The name Acer didn’t really matter much to the gaming community until recently when they launched their first laptop intended for proper gaming in the form of Aspire V15/V17 Nitro. Today we are going to review a quite expensive gaming laptop from Acer, Predator Triton 700 PT715-51-732Q. But its road isn’t covered with flower at all as it has to stand up against the so-called behemoths like Asus ROG Zephyrus or Alienware 15 R3. Let’s get into the review then.
- CPU – Intel Core i7 Quad-Core (7th Gen), 2.8 GHz
- GPU – 8 GB DDR5, NVIDIA GeForce GTX 1080 with Max-Q technology
- Memory – 32 GB DDR4
- Screen – 15.6-inch Full HD IPS (1,920 x 1,080) with G-SYNC technology
- Storage – 512 GB SSD
- OS – Windows 10 Home edition
- Performance – The ultra slick chassis of Triton 700 includes a powerful Intel Core i7 processor, 32 GB of DDR4 dual channel RAM and 512 GB of SSD which is configured as RAID 0. In many of the synthetic tests, it performed pretty well and stood tall in the head to head with competitors like Asus ROG Zephyrus GX501, Aorus X5 MD and Eurocom Q5. Due to the RAID configuration, the sequential transfer rate (>2 GBps) is pretty amazing. Also, there is an abundance of useful ports like 4 USB type-A ports (3 x USB 3.0 and 1 x USB 2.0), 1 USB type-C port with Thunderbolt 3, HDMI port etc.

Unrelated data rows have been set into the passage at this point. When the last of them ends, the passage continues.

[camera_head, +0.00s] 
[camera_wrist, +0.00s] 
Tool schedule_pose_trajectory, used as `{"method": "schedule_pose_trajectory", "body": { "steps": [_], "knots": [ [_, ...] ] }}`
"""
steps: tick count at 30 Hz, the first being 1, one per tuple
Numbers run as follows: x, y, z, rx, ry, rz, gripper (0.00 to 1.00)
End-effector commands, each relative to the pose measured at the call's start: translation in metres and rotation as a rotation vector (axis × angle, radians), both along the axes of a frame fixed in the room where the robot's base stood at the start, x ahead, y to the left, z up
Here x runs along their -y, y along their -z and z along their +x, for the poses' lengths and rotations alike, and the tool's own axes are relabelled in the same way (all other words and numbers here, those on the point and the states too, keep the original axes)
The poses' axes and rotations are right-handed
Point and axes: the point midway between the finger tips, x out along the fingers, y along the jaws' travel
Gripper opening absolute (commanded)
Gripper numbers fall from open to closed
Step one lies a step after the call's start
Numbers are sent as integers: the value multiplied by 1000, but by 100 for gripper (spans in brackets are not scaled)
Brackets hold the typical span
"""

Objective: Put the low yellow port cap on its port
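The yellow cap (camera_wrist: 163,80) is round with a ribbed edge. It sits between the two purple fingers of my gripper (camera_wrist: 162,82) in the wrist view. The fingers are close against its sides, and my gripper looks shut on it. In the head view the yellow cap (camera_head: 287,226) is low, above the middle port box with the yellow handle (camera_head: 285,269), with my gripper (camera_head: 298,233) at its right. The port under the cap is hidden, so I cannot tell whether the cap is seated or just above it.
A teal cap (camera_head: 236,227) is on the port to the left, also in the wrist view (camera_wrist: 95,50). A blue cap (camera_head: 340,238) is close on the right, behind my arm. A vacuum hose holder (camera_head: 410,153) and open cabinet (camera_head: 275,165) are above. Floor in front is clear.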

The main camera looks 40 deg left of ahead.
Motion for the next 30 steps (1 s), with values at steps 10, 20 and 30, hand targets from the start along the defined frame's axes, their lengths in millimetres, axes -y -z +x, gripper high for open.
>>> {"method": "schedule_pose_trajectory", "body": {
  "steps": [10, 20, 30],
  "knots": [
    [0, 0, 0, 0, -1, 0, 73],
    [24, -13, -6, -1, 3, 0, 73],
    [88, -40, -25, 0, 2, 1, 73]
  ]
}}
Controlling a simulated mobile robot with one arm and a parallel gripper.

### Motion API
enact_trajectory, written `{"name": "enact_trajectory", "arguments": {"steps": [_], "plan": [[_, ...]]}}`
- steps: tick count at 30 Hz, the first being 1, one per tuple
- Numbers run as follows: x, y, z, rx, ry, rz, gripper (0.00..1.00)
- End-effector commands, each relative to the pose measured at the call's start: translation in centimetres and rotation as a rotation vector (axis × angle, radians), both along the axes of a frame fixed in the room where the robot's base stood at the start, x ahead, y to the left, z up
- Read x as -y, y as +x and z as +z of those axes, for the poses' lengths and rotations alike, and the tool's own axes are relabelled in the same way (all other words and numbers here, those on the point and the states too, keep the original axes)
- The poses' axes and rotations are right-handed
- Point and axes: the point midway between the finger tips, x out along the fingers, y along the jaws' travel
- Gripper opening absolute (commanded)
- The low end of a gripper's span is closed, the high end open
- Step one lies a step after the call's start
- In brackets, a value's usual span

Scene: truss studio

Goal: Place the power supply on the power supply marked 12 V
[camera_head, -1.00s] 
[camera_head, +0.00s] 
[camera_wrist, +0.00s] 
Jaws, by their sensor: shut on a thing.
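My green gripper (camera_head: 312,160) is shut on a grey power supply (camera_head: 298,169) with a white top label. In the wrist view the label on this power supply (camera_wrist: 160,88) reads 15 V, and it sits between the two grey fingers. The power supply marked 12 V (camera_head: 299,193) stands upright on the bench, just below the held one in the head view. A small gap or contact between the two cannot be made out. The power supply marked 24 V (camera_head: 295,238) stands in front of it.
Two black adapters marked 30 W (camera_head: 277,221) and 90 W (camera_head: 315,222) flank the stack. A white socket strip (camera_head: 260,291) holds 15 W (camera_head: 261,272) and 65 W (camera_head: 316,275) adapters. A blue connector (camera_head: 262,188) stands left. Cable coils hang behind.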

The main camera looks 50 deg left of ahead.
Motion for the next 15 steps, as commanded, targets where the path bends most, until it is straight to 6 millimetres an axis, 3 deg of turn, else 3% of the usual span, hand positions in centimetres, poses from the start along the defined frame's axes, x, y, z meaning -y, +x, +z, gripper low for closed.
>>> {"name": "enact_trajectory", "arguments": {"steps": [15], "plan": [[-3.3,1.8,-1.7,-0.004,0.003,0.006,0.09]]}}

- Display – It comes with a 15.6-inch FHD IPS panel supporting G-SYNC technology which helps to prevent screen tearing when the frame rate goes over the refresh rate of the screen. The max brightness is pretty good with a value of 290 nits; although it might not be best for working in a place directly lit by the sun. The sRGB coverage is good as well covering roughly 90% of the colour spectrum; although it could have been better. Was it good enough for gaming and everyday usage? Yes, for sure. Now, could the display have been better anyway? In my honest opinion, yes. While it is merely an FHD display (1920 x 1080) it would have been way better if it were a QHD or 4K display. Better resolution means an even crisper visual while gaming.
- GPU – Let’s get into the fun part then. It houses a Max-Q version of the NVIDIA GeForce GTX 1080. What it effectively implies is that you can fit in a powerful and bulky GPU like this in a slim laptop like Triton 700 (which also should apparently produce less heat; more on that later) for just a slight reduction in the performance. It is able to handle even the harshest titles in ultra settings in 4K graphics very easily. Even the newer titles like The Witcher 3 (>60 fps in the 1080p Ultra), Deus Ex: Mankind Divided (~45 fps in the 1080p Ultra) and PlayerUnknown’s Battlegrounds (81 fps in the 1080p Ultra) ran buttery smooth in the ultra settings. Now one important thing about the Max-Q technology is that while it might not affect the performance of a less powerful 1060 GPU much but on proper testing it is found that there can be a significant gap between the performance of a full sized non-Max-Q variation and the Max-Q variation of this GPU (up to 20% reduction in the frame rate).
- Cooling – Even though the GPU is supposed to be cooler (in the ‘colder’ sense; it’s already pretty cool…;)) it doesn’t mean that it is. While idling or doing lightweight tasks the temperature remains around 80 to 90°F which is quite normal. But after some hardcore gaming session the highest temperature got as high as 141°F (61°C). And the most irritating fact is that the hotspot is just above the trackpad. The underside of the deck was even hotter with 156°F (69°C) just around the vents.
- Battery – Someone told it true: a high-performance laptop (read gaming laptop) always needs to be connected to a power socket. The battery is there just so that you can go to another room and connect it there again. Triton stays hardly awake for 3 hours while surfing the internet. Doing anything more than that would certainly bring it down even further. The number falls short in comparison with both Razor Blade Pro (3:50) and Eurocom Q5 (4:15).
- Trackpad – Now many people are cursing the oddly positioned trackpad in the Triton. But I personally am not that much against it though. But that doesn’t mean that it’s flawless. As stated earlier it gets unbelievably hot under load. Also, there is no distinct line indicating the end of the glass panel and the start of the laptop casing. So using it is pretty hard already without giving it a look a couple of times. But it becomes almost impossible to differentiate in the dark as the trackpad’s not backlit.
Now, I can’t really say that it does justice to the price tag looking at its pros and cons. It sure does outperform many of the contenders in some sections but it also trails behind in some as well as stated. I’d say it’s rather a tie between the Triton and the Zephyrus. A good gaming rig nonetheless if the negatives can be ignored.